In this method of robotic maintenance, engineers predict when equipment failure may happen and perform maintenance to keep the production process running. This method ensures that a robotic production line is only shut down before imminent failure, allowing the manufacturing process to run for as long as possible. Predictive maintenance uses a process known as condition monitoring to check the operation status of production line robotics on a regular basis.


  • Cost and machine downtime is kept to a minimum
  • Likelihood of failure is reduced and reliability improved


  • Higher initial cost than more basic maintenance strategies.


Condition monitoring is the methodology of determining the condition of a production line system while it is still in operation, through various techniques, like vibration monitoring. Monitoring the condition of robotic production machinery is essential as it reduces the failure and downtime of critical machinery allowing remedial action to be taken and productivity to be protected.
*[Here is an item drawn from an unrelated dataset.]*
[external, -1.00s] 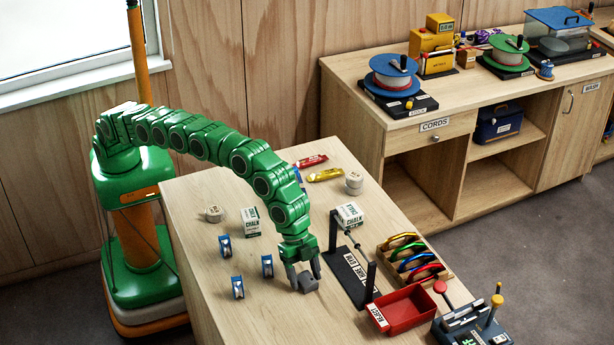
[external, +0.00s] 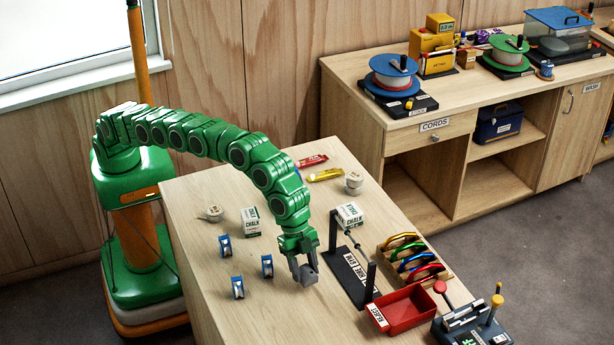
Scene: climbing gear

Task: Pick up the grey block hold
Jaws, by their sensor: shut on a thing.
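The grey block hold (external: 309,277) is a small dark grey block between the jaws of my gripper (external: 304,272). My gripper is shut on it and points down over the front part of the wooden table. The block appears a little above the tabletop. The fingers cover part of its sides.
To the right stand a black labelled stand (external: 352,276), a red tray (external: 404,311) and a wooden rack of coloured carabiners (external: 414,258). Several small blue items (external: 238,287) stand to the left. A chalk box (external: 348,215) is behind.
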  • Problem components can be identified before failure
  • Repairs can be carried and keep the process line running with minimal disruption to productivity
  • Long-term costs are low compared with the cost of failure


  • Short-term investment is required.


There are a few methodologies to choose from as you can see, and the list above is certainly not inclusive, and your choice will depend on your specific processing requirements, perhaps a combination would be suitable, or simply a breakdown response is all you require?


Whatever methods you utilise, the human touch is prevalent in all the sub-industries and processes that support the robotics industry, from the tools you use, the parts the robots require, to the clothes on your back. It appears that mankind will be involved somewhere in the background helping to build and service the robotic workforce and one hopes we are not forgotten in the drive for increased automation in the coming years.